SB 50 aims to prevent such transfers by giving the State of California the right to either purchase the land in place of the intended recipient, or redirect the land to a recipient of its choice. If it applied only to, say, attempts to sell off national parks, it would arouse little use or notice. But it applies to any transfer from any federal agency to any entity in California. This includes transactions that that many agencies are counting on: conveyances of land, especially on former military bases, for conservation, economic development, or housing. Many of these deals were negotiated long ago, and often must be implemented on firm schedules to allow agencies to qualify for grants or meet other key deadlines. SB 50 introduces risk and delay into these deals. Both the risk and delay are manageable.

Procedural Hurdles for Federal Conveyances

Under SB 50, the State Lands Commission exercises (or waives) this “right of first refusal.” It must approve a “Certificate of Compliance” for federal transfers, confirming compliance with SB 50. For now, this requires a voluminous application and a vote from the Commission at one of its bimonthly meetings. As of this writing, the Commission has considered around 10 requests for Certificates of Compliance and has approved all of them. Commission staff is in the process of adopting regulations to establish many categories of federal transfer as “routine.” Commission staff will be able to grant Certificates of Compliance for these routine transfers without a Commission hearing and vote. Agencies may wish to comment on the proposed regulations to ensure that their future federal transfers are subject to this simpler and quicker procedures. SMW is engaged with SLC staff regarding the substance of the regulations and may be available to advise agencies regarding their input.

Enforcement for violations is harsh: a deed that has not been subject to the State’s “right of first refusal” is void ab initio. That is, under state law it does not actually transfer title to the land. Further, a deed that does not fit the required format may not be recorded. Title insurers have made known that they will not insure title to any federal conveyance that does not meet these requirements. And the federal agencies are adamant (often because of federal legal requirements) that they will not transfer lands to any agency other than the specified recipient.  In short, as long as the law stands, public agencies or other entities receiving land from the United States must comply with its requirements in order to complete transactions.

Federal Response Varies From Indifferent to Litigious

The statute, however, may not remain in effect for long. The law appears to interfere with the Federal government’s ability to dispose of its property as it sees fit, arguably violating the Supremacy and Property clauses of the constitution. In April, the United States sued California, making that argument. The suit claims that the statute “discriminates against the United States and delays and otherwise obstructs conveyances of real property owned by the United States, including by creating a potential cloud on marketable title.” The United States has not sought to prevent the statute’s operation while the suit is pending so for now, the Commission and the county recorders’ offices are implementing it. The federal agencies transferring land to California agencies, chiefly the military branches, are taking an approach that might be called “passive cooperation.” They are not assisting with efforts by agencies to comply with the law, but they are taking no active steps to prevent compliance.
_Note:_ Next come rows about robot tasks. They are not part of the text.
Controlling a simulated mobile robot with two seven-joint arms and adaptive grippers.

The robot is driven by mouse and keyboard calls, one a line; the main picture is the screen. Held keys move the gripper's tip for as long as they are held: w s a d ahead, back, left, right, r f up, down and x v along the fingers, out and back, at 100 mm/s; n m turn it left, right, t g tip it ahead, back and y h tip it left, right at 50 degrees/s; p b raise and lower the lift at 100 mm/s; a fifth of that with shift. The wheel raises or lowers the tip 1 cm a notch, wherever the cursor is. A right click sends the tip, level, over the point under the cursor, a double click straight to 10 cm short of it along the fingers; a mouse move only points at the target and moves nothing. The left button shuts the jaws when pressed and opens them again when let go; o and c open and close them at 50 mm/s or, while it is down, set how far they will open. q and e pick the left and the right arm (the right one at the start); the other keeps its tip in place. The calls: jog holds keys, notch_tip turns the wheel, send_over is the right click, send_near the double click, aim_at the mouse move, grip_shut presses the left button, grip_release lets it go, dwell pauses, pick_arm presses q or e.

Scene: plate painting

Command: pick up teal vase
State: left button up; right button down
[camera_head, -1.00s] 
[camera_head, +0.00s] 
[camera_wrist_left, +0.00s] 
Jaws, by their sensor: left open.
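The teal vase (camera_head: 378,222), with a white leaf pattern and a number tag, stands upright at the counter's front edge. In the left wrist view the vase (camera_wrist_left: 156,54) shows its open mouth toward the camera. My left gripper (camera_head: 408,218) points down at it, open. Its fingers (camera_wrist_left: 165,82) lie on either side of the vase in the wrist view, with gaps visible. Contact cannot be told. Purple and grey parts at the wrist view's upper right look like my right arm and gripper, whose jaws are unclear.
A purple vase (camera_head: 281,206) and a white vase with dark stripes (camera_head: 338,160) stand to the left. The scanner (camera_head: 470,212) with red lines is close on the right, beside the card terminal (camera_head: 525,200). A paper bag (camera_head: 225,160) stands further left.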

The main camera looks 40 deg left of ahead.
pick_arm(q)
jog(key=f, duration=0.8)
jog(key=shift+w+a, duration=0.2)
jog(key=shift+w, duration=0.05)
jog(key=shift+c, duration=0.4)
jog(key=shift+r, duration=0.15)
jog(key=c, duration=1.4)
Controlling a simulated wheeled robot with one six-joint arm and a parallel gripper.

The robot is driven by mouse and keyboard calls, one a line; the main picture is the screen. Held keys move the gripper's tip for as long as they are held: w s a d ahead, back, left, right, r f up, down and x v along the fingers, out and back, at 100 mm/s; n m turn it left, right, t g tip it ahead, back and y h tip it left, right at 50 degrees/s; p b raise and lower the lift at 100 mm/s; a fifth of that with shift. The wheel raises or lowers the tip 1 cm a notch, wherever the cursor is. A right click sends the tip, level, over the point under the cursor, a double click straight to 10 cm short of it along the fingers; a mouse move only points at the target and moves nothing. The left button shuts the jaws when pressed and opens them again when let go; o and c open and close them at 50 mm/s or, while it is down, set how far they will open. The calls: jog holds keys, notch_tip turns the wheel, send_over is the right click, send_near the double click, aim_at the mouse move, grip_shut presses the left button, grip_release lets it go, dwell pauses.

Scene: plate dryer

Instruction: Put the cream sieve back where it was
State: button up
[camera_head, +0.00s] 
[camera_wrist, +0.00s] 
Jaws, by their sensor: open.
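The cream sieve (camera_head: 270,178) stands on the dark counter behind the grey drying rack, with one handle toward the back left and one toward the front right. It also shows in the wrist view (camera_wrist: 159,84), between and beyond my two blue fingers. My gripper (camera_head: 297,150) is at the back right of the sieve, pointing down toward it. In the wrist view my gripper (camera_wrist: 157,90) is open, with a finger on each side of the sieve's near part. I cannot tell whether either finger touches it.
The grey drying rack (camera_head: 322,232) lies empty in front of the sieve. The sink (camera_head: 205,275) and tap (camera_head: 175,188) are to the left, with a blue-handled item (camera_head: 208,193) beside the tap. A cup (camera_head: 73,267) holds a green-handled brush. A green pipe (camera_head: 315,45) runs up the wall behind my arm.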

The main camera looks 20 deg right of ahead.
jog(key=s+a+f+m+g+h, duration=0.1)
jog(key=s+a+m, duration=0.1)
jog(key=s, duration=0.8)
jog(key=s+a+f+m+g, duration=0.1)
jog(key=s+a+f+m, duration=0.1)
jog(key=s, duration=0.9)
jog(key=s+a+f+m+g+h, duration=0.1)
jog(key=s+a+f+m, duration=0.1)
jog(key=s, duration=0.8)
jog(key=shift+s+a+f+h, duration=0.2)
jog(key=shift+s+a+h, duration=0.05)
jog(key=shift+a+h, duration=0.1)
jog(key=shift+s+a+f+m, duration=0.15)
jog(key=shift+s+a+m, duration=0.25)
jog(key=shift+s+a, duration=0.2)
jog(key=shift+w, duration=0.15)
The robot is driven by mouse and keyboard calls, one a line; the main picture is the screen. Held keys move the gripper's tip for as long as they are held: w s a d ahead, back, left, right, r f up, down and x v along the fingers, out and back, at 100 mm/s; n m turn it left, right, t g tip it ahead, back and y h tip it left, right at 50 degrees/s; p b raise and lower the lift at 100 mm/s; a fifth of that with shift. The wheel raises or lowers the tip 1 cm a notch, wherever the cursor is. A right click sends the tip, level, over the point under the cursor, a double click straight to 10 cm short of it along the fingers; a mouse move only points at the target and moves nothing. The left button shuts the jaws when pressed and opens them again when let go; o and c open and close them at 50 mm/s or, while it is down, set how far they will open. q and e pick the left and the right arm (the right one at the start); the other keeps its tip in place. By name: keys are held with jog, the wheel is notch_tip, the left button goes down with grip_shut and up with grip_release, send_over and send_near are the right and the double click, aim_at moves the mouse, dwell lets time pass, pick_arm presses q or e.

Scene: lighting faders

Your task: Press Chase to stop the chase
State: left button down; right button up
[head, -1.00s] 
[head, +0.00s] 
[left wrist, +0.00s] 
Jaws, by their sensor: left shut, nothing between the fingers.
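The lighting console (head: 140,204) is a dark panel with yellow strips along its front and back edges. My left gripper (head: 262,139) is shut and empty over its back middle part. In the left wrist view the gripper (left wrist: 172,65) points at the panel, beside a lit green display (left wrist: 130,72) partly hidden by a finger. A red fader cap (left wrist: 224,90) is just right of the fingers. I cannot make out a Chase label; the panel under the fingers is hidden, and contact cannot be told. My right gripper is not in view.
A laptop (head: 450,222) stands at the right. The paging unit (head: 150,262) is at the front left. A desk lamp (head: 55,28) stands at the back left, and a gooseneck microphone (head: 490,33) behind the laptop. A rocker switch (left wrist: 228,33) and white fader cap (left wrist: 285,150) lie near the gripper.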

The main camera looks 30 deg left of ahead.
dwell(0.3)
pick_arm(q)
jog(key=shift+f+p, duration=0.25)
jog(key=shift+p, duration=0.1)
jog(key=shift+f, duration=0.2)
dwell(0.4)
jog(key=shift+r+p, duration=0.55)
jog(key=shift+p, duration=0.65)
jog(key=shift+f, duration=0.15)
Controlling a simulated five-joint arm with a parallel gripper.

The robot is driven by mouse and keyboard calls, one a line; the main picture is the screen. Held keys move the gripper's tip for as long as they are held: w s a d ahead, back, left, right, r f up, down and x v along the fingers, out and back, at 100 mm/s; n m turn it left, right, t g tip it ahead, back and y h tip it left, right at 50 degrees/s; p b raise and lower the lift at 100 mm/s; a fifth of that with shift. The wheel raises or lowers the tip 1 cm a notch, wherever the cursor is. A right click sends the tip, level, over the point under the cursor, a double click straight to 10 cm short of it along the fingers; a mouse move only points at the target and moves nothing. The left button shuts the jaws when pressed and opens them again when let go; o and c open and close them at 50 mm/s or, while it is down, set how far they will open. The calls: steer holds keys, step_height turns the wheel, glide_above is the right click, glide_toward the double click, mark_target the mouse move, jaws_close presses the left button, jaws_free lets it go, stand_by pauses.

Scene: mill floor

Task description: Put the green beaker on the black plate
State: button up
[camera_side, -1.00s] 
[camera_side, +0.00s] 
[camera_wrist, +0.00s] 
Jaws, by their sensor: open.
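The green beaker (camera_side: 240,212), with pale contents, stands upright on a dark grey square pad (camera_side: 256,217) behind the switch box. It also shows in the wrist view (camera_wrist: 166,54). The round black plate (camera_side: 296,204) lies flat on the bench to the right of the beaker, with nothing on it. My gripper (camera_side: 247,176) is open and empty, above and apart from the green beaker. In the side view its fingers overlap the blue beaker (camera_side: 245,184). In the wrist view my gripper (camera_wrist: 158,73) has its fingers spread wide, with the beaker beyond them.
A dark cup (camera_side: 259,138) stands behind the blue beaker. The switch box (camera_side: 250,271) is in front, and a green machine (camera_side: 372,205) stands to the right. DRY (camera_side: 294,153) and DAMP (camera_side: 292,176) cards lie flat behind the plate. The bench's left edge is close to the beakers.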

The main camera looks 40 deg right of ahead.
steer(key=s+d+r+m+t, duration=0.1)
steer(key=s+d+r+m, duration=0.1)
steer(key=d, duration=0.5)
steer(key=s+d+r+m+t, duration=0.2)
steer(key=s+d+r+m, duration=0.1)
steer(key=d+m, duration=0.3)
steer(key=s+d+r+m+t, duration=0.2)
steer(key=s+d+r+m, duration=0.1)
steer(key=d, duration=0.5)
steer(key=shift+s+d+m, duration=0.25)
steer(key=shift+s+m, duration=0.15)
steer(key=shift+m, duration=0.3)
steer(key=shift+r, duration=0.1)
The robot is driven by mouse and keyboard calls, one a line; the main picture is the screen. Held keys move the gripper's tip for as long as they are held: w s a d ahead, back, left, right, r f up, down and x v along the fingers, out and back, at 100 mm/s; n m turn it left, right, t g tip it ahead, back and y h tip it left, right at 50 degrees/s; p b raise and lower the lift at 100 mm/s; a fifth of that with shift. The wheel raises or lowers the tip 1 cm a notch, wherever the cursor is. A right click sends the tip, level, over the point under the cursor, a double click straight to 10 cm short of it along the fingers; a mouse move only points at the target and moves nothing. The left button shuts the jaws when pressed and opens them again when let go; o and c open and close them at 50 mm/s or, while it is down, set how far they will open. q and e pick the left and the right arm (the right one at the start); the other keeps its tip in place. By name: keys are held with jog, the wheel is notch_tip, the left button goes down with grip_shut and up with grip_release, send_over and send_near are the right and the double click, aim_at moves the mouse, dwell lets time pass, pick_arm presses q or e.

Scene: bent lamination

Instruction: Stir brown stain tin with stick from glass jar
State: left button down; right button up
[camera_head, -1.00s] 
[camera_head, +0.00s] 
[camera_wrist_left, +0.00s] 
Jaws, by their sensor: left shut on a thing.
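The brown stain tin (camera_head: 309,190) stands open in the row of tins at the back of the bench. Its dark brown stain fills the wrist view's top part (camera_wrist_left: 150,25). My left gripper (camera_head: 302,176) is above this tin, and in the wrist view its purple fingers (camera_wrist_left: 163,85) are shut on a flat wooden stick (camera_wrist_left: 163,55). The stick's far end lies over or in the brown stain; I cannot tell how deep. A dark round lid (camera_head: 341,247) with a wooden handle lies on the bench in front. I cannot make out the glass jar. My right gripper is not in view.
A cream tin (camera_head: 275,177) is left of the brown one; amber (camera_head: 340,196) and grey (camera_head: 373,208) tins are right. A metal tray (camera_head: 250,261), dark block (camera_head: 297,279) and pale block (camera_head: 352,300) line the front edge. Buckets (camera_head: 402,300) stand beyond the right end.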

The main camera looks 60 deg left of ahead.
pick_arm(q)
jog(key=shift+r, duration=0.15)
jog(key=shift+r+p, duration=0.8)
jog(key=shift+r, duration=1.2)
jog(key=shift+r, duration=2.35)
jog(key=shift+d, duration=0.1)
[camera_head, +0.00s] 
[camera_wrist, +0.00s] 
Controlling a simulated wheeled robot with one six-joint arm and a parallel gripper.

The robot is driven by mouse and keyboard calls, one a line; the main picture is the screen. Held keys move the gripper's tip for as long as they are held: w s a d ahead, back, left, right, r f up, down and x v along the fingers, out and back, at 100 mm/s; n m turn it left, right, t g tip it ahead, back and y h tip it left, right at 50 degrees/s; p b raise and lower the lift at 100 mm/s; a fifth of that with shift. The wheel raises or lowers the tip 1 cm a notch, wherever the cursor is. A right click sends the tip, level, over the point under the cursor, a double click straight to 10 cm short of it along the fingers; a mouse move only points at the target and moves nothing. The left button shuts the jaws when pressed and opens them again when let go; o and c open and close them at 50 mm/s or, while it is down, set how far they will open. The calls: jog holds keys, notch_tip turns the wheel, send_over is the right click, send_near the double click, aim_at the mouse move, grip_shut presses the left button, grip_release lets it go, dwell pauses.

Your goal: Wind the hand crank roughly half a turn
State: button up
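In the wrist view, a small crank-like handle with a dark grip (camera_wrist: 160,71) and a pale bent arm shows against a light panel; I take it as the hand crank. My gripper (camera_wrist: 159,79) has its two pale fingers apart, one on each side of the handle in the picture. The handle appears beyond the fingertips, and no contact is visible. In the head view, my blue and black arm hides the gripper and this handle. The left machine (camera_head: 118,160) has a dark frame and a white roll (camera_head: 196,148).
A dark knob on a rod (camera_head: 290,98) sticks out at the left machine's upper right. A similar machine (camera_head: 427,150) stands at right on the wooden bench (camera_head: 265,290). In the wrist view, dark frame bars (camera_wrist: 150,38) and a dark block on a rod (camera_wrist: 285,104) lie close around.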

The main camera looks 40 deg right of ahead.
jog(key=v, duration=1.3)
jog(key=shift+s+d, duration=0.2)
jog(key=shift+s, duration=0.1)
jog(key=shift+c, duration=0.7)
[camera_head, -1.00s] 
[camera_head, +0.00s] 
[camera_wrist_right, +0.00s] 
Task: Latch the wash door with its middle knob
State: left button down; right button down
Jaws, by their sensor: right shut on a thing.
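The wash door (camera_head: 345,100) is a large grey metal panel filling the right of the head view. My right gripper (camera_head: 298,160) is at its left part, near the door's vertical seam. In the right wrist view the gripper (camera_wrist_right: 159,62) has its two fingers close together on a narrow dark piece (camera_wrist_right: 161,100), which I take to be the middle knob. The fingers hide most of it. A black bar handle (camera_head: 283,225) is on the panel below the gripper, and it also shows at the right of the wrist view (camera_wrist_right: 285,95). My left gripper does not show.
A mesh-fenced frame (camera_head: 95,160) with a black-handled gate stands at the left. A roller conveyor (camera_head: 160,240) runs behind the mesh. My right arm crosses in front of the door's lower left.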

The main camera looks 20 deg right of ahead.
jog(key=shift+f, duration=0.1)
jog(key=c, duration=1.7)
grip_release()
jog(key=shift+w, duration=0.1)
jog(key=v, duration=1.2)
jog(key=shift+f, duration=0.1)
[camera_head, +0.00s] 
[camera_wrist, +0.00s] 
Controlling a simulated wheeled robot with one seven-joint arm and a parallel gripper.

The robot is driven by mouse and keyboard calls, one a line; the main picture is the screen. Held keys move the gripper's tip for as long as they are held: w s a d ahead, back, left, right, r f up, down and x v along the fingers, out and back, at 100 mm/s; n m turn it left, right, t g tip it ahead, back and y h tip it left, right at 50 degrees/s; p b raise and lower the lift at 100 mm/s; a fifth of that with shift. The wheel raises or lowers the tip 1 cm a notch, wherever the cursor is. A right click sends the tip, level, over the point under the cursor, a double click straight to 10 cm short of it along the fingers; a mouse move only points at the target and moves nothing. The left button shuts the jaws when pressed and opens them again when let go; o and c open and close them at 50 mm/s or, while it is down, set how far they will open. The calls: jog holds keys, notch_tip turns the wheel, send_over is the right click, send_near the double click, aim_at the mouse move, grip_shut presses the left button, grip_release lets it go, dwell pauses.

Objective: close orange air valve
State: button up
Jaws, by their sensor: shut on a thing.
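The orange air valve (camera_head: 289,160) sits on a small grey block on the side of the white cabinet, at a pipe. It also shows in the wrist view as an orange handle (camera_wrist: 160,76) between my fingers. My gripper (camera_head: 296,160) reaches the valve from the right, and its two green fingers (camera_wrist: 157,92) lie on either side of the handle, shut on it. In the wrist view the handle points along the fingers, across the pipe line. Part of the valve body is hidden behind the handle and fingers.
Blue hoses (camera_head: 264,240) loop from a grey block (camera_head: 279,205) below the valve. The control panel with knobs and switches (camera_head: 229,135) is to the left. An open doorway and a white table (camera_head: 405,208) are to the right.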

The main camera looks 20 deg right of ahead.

For Now, Local Agencies Acquiring Federal Land Must Complete the SB 50 Process

While the lawsuit is pending, SB 50 remains in effect. Public agencies that hope to receive federal lands in the next year or so should plan to complete the SB 50 process, which can take several months, prior to the closing of their transactions. SMW has assisted clients in the Commission process to receive several Certificates of Compliance. We are now negotiating the form of the Certificates and the federal deeds with Commission staff, title insurers, and the county recorders.